Recorded robot episodes:
------------------------------------------------------------

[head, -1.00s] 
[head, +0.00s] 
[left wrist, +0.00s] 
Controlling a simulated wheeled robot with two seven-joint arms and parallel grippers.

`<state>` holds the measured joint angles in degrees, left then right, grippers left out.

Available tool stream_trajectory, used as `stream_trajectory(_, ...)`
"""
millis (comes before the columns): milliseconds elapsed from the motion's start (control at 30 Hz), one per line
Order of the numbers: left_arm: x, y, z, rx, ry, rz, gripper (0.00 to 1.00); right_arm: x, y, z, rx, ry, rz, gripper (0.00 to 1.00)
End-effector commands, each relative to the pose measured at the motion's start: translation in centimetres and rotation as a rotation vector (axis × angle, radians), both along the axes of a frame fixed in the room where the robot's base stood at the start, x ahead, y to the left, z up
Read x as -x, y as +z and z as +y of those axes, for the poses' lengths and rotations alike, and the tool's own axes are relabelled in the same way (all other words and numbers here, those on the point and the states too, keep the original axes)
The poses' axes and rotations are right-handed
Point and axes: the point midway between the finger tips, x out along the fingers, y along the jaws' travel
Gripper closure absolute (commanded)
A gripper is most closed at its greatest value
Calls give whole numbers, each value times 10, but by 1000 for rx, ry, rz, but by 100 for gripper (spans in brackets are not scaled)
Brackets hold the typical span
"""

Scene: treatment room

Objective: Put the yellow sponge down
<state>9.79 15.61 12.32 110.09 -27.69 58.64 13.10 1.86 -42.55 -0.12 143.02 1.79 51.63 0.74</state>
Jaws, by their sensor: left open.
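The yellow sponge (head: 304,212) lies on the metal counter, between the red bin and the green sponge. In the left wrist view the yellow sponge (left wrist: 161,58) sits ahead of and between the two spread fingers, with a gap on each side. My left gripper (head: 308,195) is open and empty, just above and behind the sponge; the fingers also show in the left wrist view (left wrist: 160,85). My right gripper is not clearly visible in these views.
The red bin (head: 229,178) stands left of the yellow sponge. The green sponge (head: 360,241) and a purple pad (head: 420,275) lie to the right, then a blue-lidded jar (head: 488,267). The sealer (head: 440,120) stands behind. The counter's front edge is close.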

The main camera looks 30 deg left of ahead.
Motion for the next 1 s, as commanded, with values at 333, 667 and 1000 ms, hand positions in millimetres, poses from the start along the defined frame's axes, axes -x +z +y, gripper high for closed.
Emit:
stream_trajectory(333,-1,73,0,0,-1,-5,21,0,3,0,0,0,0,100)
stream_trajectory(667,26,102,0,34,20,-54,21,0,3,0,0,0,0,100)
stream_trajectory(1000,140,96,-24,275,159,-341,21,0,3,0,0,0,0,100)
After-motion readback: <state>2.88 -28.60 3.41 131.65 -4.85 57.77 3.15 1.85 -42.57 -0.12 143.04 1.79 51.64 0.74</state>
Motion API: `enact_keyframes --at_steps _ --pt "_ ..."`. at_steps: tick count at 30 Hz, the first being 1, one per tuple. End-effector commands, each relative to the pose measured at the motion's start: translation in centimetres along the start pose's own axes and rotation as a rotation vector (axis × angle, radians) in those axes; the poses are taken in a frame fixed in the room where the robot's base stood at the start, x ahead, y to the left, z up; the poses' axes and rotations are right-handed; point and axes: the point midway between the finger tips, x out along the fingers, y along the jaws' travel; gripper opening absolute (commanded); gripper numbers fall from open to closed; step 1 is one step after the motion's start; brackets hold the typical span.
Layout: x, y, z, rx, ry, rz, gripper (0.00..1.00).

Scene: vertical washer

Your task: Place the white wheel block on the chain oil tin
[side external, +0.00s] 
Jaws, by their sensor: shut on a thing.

------------------------------------------------------------

* Task statement:
Return from the data every line that holds "tool".

* Solution to this problem:
Available tool stream_trajectory, used as `stream_trajectory(_, ...)`
Read x as -x, y as +z and z as +y of those axes, for the poses' lengths and rotations alike, and the tool's own axes are relabelled in the same way (all other words and numbers here, those on the point and the states too, keep the original axes)

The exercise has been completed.